El Siglo XI es el del Gran Cisma en el que de nuestra Iglesia -la que el Señor fundó sobre Pedro-, se desprenden las Iglesias de Oriente que comparten con nosotros la misma fe y los mismos sacramentos además del amor hacia la Santísima Virgen pero que no están en perfecta comunión con Pedro. Quinientos años más tarde, en el Siglo XVI, se vuelve a desgajar el árbol eclesial apareciendo las comunidades cristianas (anglicana, luterana, calvinista) que, a su vez, habrán de tener muchas derivaciones de esas ramas protestantes originales. Estas comunidades comparten la misma fe en Cristo como Salvador aunque sólo algunos de los sacramentos.
En algunos casos hay grandes diferencias pero en otros las divergencias doctrinales son mínimas, y en algunos otros –como con los ortodoxos- prácticamente inexistentes; pero las grietas producidas por las heridas siguen siendo grandes. A lo largo de la historia incomprensiones ancestrales, malentendidos, prejuicios, han sido y continúan en alguna medida siendo hoy, obstáculos para la unidad, más profundos aún que cualquier interpretación dogmática. Es por eso que la Reina de la Paz, a su invitación a la oración, añade la necesidad del perdón. Es también por eso que el Santo Padre, en el año del Gran Jubileo del 2000, con el pedido de perdón quiso purificar la memoria histórica.
La unidad deja de ser declamatoria para ser real “en la medida en que ustedes oren y perdonen”, nos dice nuestra Madre en este mensaje.
El Santo Padre ha hecho y hace todo tipo de esfuerzos para lograr la unidad tan querida por Cristo. En el año 1995 –continuando con el espíritu del Concilio Ecuménico Vaticano II- publicó la Encíclica “Ut unum sint”. En ella dice el Papa que con la gracia del Espíritu Santo los discípulos del Señor, animados por el amor y la voluntad sincera de perdonarse mutuamente están llamados a vencer el doloroso pasado a fuerza de amor.
La unidad querida por Dios no es la que suprime, por un falso ecumenismo, las verdades esenciales de la fe ni es la que adapta la verdad a los gustos de la época o la que reniega, por ejemplo, de la Santísima Virgen para hacer más aceptable el encuentro con quienes no comparten la misma devoción y sitio de honor hacia la Madre de Dios. Como también lo expresa el Santo Padre en la encíclica aludida: “un estar juntos” que traicionase la verdad estaría en oposición a la unidad verdadera.

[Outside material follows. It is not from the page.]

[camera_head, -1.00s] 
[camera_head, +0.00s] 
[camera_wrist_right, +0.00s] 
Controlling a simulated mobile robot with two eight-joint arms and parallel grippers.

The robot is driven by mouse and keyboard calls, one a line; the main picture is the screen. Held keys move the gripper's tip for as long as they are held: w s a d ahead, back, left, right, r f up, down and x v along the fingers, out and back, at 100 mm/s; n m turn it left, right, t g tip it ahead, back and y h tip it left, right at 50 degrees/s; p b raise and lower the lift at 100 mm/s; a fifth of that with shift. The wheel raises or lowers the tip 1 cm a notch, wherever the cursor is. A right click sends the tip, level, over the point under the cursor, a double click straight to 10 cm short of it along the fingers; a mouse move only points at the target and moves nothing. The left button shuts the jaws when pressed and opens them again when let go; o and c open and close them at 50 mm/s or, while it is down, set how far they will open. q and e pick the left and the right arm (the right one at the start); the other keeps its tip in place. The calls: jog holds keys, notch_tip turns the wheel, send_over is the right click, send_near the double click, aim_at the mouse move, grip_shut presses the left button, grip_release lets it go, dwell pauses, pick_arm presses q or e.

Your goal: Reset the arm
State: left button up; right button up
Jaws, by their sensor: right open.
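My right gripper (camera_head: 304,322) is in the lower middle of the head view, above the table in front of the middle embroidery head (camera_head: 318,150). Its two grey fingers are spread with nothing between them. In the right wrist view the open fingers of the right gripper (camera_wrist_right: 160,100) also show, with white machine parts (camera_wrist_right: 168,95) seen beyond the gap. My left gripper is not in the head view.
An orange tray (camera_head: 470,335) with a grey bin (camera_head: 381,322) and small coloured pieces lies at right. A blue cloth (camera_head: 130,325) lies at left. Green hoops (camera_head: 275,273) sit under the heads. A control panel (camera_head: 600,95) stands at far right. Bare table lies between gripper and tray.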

Igual que en este mensaje que nos trae la Madre del Cielo, también el Santo Padre destaca la primacía de la oración y la conversión del corazón para lograr la meta ansiada. Afirmando que “el amor halla su expresión más plena en la oración común”.
Como nos recuerda nuestra Madre, la unidad sólo se logrará si oramos con el corazón. La oración del corazón supone un corazón purificado de todo sentimiento negativo, un corazón reconciliado con Dios y con el hermano. Orar con el corazón abierto a Dios para que Él ponga la gracia que vence todo obstáculo: el amor que hoy nos falta.
Cristo murió para que seamos uno; nos envió el Espíritu Santo para que entremos en comunión y seamos signos de amor y de unidad.
La Iglesia de Cristo está sembrada con la sangre de los mártires, de los testigos de la fe hasta el derramamiento de su sangre, mártires pertenecientes a diferentes Iglesias y comunidades eclesiales, y estos testimonios claman por la unidad.
En “Ut unum sint” dice el Papa: “Unidos en el seguimiento de los mártires, los creyentes en Cristo no pueden permanecer divididos. Deben profesar juntos la misma verdad sobre la Cruz si quieren combatir verdadera y eficazmente la tendencia del mundo de anular la obra salvadora de Jesucristo”.
No lo olvidemos: Cristo ha vencido al mundo y nosotros amando venceremos cuando oremos y abramos nuestros corazones al perdón.